I can’t remember exactly when I heard about The Sims 4, but what I do know is that I have been waiting rather impatiently for its release for months. With my birthday coming up next week, I begged my mother to buy it for me and she did. Ripping the plastic off, I thought about how The Sims 3 had offered so many great things and proved to be a wonderful upgrade to the previous instalments. All of these months I have been wondering how they could have possibly made The Sims any better. Well, the short answer is, they didn’t.
I won’t lie, there are some great things that have been introduced in the sequel. The creation process is not only easier but also way more realistic. The drag option for your Sim’s appearance cuts creation time in half, and finally being able to give my Sim some junk in her trunk was a huge plus. An added bonus is the changes you can now make to their personalities. The Sims 4 provides a great new way to create your visualized Sim, and after all these months of dreaming up the perfect character, the sequel makes it really fun and easy to bring that dream to life.
The Build mode is also much easier now, with the added option of searching for items by name. You also have the option to make the game decorate a room for you without doing any work or hunting for the perfect item in the menu. I’m glad they kept things pretty much the same in terms of hunting for an item, because I didn’t want to have to learn a whole new system. It’s bad enough that I have to sift through 30 different kinds of ceiling lights for my bathroom.
Another upgrade is the range of emotions the new Sims are capable of feeling coupled with their being able to multitask. I can finally watch TV as my husband dares to talk to me.

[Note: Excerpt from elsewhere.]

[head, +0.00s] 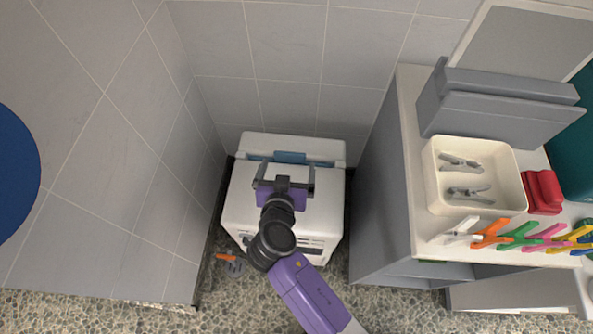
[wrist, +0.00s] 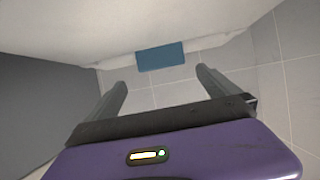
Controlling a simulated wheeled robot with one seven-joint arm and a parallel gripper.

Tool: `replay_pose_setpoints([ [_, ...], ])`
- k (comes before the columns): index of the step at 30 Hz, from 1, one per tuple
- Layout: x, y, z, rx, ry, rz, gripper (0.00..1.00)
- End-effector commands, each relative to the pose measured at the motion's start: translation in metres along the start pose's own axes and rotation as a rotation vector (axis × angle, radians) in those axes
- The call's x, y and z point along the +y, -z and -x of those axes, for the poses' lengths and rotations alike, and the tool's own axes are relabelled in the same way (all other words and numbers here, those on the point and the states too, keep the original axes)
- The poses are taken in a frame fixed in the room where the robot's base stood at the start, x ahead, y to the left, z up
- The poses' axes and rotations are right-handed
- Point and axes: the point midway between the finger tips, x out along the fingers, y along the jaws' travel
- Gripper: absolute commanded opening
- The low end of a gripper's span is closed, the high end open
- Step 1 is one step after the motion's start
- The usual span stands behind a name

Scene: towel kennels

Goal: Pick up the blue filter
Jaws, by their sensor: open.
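The blue filter (head: 291,157) shows as a flat blue piece in the slot along the back of the white machine (head: 236,205). In the wrist view the blue filter (wrist: 160,56) is a small rectangle ahead, between the lines of my two fingers. My gripper (head: 284,168) is open and empty above the top of the machine, just on the near side of the filter. In the wrist view my gripper (wrist: 160,82) has its fingers wide apart, and neither touches the filter. The filter's lower part is hidden in the machine.
Tiled walls stand close at the left and behind the machine. A grey cabinet (head: 378,190) stands at its right, with a cream tray (head: 437,190) of tools, a red item (head: 542,190) and several coloured clips on top. An orange-and-grey object (head: 232,266) lies on the pebbled floor.

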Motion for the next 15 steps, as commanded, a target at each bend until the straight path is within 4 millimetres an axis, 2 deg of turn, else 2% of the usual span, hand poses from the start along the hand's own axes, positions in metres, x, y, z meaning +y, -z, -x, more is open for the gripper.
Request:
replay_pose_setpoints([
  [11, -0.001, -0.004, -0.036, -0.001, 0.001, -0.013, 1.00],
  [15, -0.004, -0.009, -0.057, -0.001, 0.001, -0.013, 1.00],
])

As fancy as these upgrades are, the negatives unfortunately outweigh the positives. One of the biggest blows to the Sims community was that The Sims 4 omitted pools (not that big a deal for me since I can’t swim in real life so I never made my character swim in the game), vehicles, and toddlers. Being able to teach your toddler to walk, talk, read, and better their skills was one of the best parts of The Sims 3, but a Sims rep said in a YouTube video that in order to make room for all the new stuff, they had to get rid of a few things. Like the logic that followed a baby growing into a toddler instead of a full-blown nine-year-old.
I could almost live with that if it wasn’t for the ridiculous amount of loading screens between just about everything you do. In The Sims 3 I used to be able to follow my Sim to his job at the newspaper and listen to the journalists inside rushing to meet deadlines. In The Sims 4 my Sim disappears until the end of his shift and I can’t go with him. I also can’t walk across the street without being greeted first by the dreaded green diamond.

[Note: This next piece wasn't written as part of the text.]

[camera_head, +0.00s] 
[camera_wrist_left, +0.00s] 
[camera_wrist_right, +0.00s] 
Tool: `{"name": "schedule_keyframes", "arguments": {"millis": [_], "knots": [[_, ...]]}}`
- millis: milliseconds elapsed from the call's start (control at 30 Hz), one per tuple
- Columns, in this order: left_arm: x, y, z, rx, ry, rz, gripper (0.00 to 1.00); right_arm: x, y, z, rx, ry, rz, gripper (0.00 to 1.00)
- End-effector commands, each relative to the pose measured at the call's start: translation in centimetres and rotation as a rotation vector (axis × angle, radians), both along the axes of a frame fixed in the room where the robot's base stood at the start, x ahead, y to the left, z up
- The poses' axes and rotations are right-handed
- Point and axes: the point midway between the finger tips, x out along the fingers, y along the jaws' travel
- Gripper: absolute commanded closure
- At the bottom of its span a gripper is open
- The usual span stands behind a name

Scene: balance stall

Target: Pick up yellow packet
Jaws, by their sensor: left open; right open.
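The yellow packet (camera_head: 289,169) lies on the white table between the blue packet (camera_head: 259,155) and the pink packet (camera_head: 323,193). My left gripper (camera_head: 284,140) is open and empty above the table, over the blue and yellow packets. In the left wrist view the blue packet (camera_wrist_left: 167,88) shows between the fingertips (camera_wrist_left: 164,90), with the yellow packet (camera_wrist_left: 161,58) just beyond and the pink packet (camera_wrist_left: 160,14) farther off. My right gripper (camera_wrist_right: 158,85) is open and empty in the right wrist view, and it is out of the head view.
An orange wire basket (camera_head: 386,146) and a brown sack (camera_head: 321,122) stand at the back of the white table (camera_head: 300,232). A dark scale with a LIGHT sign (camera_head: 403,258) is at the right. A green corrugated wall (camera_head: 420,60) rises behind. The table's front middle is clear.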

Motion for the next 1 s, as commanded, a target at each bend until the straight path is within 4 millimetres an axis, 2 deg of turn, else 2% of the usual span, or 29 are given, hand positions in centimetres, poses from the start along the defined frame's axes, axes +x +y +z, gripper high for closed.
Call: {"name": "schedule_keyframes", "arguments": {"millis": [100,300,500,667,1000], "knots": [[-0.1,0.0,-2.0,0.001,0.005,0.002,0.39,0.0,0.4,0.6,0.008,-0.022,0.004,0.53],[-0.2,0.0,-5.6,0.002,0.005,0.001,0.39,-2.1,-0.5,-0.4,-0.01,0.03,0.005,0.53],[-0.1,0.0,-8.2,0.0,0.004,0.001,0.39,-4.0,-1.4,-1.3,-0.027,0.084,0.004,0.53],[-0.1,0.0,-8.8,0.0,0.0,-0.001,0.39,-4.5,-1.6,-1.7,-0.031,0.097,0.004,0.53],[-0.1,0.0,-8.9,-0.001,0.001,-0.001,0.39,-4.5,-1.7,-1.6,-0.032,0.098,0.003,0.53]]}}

The Create-a-Sim menu also makes it much harder to create the Sim you want with their lack of empty trait slots. I used to be able to choose five and I’m now down to a measly three. Just terrible.
I went into The Sims 4 expecting some typical bugs. You know what bugs I’m talking about: the one where you go to cook eggs or pick up your toddler and your hand is forever stuck in an outward motion, leaving you with the option of ignoring it or recreating the entire household. Well, yeah, that happens. But the crashes happen, too, and that’s not what I was expecting. It’s bad enough that I can’t roam the city freely anymore, but when it’s accompanied by a crash, I am not impressed.
All in all, the game didn’t live up to my expectations. Whether I was expecting a heavenly sequel and thereby unfairly putting The Sims 4 on a pedestal or EA just didn’t deliver, I wish I hadn’t dropped the $79.99 on it.